O fato de as ações penais contra prefeitos de qualquer município da 5ª Região serem julgadas por um único tribunal, localizado no Recife, também gera entraves, pois a coleta das provas não é feita aqui. Frequentemente, o TRF5 precisa enviar carta de ordem pra que as testemunhas sejam ouvidas em outros estados, até mesmo em cidades onde não há Justiça Federal. Nesses casos, o pedido é feito aos juízes estaduais, que têm que dar conta de suas próprias atribuições e não estão subordinados ao TRF5.

O foro privilegiado por prerrogativa de função, da maneira como funciona no Brasil, é algo que não existe nas democracias da Europa Ocidental. Segundo o coordenador criminal da PRR5, nosso país considera que as autoridades não poderiam ser julgadas por um juiz novato, que não tem a devida experiência pra analisar o caso. “É um pressuposto, a meu ver, equivocado, de que essas pessoas mereceriam um olhar mais atento por parte de um tribunal mais experiente, ao contrário das outras pessoas. Isso fere, inclusive, o princípio da isonomia – todos deveriam ser tratados, de acordo com a lei, da mesma forma; todos deveriam ser julgados pela mesma instância”.

Fábio George entende, ainda, que o Mensalão é um caso excepcional que acabou sendo julgado por pressão popular. “Há trezentos e tantos casos no Supremo Tribunal Federal (STF) que vão demorar anos e anos e não terão a mesma solução. Então, o foro privilegiado – como já disseram vários ministros do STF – é uma excrescência que nos trata de maneira desigual e, ao mesmo tempo, não contribui para a efetividade da justiça penal, deixando essa sensação de impunidade".

Em busca da agilidade - Com o objetivo de acelerar o julgamento das ações penais originárias, a PRR5 desenvolveu e implantou, em setembro deste ano, o Sistema de Acompanhamento das Ações Penais Originárias (SAPO5), que permite o controle coordenado e informatizado do andamento dessas ações no TRF5.

A ferramenta informa aos membros do MPF a fase em que se encontra cada processo e quando eles foram movimentados pela última vez, além de emitir um alerta quando a ação fica parada por mais de 30 dias. Dessa forma, os procuradores regionais da República podem tomar medidas para acelerar a tramitação. O fato de a PRR5 ter enviado requerimentos para o tribunal já impulsionou diversos processos que estavam parados.

Socorro Paiva explica que existe uma demora da Polícia Federal para fazer a investigação; do MPF, para oferecer a denúncia; e do tribunal, para julgar o caso. Segundo ela, a PRR5 tenta contribuir para agilizar todas essas etapas. “Para nós, é desestimulante oferecer uma denúncia e ver um réu condenado não cumprir pena porque houve prescrição dos crimes.
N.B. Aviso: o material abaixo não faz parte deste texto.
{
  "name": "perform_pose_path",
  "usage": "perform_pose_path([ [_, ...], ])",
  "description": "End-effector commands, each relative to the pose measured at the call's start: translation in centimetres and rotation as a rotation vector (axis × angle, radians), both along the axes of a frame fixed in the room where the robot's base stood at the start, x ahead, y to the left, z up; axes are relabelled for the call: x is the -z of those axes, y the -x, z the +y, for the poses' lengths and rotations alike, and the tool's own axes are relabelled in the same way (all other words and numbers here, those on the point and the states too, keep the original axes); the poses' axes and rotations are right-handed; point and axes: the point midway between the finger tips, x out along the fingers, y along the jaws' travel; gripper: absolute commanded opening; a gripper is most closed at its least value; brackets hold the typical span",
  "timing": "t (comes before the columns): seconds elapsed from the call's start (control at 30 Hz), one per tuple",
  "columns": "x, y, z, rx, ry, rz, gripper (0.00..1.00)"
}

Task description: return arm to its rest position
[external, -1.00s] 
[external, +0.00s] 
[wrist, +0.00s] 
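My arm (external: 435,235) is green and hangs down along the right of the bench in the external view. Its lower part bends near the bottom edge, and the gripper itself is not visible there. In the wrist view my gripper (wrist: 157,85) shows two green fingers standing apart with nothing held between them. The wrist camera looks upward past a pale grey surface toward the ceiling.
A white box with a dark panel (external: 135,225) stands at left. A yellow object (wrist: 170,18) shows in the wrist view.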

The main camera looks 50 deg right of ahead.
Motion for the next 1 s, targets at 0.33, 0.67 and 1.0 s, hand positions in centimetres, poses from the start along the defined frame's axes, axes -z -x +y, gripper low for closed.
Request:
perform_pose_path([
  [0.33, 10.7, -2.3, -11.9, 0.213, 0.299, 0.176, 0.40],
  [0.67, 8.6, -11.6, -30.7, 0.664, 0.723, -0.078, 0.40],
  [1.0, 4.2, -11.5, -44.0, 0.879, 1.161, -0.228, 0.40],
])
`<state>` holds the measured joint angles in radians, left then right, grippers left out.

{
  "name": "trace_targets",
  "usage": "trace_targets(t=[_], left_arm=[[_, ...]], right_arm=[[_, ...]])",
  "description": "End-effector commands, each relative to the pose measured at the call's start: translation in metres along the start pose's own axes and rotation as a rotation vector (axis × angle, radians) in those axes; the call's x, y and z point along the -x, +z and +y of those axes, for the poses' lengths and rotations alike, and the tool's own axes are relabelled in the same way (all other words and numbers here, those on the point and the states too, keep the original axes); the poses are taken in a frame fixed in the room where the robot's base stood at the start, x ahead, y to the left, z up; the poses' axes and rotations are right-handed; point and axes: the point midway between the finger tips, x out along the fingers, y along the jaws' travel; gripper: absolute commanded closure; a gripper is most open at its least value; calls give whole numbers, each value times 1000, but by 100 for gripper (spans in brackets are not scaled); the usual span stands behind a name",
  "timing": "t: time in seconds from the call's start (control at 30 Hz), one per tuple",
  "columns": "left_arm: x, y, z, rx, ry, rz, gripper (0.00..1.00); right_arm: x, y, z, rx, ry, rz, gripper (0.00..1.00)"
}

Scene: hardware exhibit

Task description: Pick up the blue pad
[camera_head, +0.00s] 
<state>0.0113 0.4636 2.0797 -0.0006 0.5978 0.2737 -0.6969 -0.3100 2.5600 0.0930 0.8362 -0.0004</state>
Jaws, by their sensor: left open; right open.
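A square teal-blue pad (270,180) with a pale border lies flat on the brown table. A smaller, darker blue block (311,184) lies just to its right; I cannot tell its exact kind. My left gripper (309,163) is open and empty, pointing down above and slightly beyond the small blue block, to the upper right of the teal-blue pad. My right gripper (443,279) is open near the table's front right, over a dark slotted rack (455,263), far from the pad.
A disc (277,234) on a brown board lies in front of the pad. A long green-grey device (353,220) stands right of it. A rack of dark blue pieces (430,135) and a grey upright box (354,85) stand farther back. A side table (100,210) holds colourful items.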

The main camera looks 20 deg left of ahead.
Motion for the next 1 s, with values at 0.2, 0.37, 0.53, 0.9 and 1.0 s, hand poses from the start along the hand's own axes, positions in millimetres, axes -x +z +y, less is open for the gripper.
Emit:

Queremos tornar mais eficiente a nossa atuação para que o MPF preste à sociedade um serviço cada vez mais eficiente no combate à corrupção”.

Balanço - Um balanço feito pela PRR5, com dados de 2007 até 2012, aponta que, atualmente, 138 denúncias oferecidas ou ratificadas pela PRR5 encontram-se em curso no TRF5. A maioria delas é contra prefeitos, ou ex-prefeitos que hoje são deputados estaduais – e, por isso, mantêm o foro privilegiado. Desse total, 32 envolvem fraudes, dispensa indevida e outras irregularidades em licitações; 22 referem-se a irregularidades relativas ao recolhimento de FGTS ou INSS, bem como fraudes contra esses institutos; 62 tratam de desvio e apropriação ou ausência de prestação de contas de verbas relacionadas a áreas como educação e saúde; 22 correspondem a outros delitos federais, como crimes ambientais, falsidade ideológica e uso de documento falso.

A maioria dos acusados (37) é da Paraíba. Em segundo lugar, vem o Rio Grande do Norte, com 30 processos. Ceará e Pernambuco empatam na próxima posição, com 25 ações, seguidos de Sergipe, com 12, e Alagoas, com 9.

Só em 2012 foram oferecidas 52 denúncias. Desse total, 17 referem-se a irregularidades em licitações; 19 tratam de desvios de recursos públicos, 8 envolvem FGTS ou INSS e outras 8 correspondem a crimes diversos. São 13 casos na Paraíba, 10 no Rio Grande do Norte, 8 no Ceará, 8 em Pernambuco, 7 em Sergipe e 5 em Alagoas.

O TRF5 recebeu três das denúncias oferecidas em 2012; outras quatro já contam com defesa preliminar dos acusados e manifestação do MPF e aguardam inclusão na pauta de julgamento; duas já foram incluídas em pauta e aguardam decisão sobre o recebimento. As demais denúncias ainda aguardam a notificação do denunciado para apresentação de defesa preliminar.

A Procuradoria Regional da República da 5.ª Região (PRR-5) é a unidade do Ministério Público Federal que atua perante o Tribunal Regional Federal da 5.ª Região (TRF5), a segunda instância do Poder Judiciário Federal para os estados de Alagoas, Ceará, Paraíba, Pernambuco, Rio Grande do Norte e Sergipe.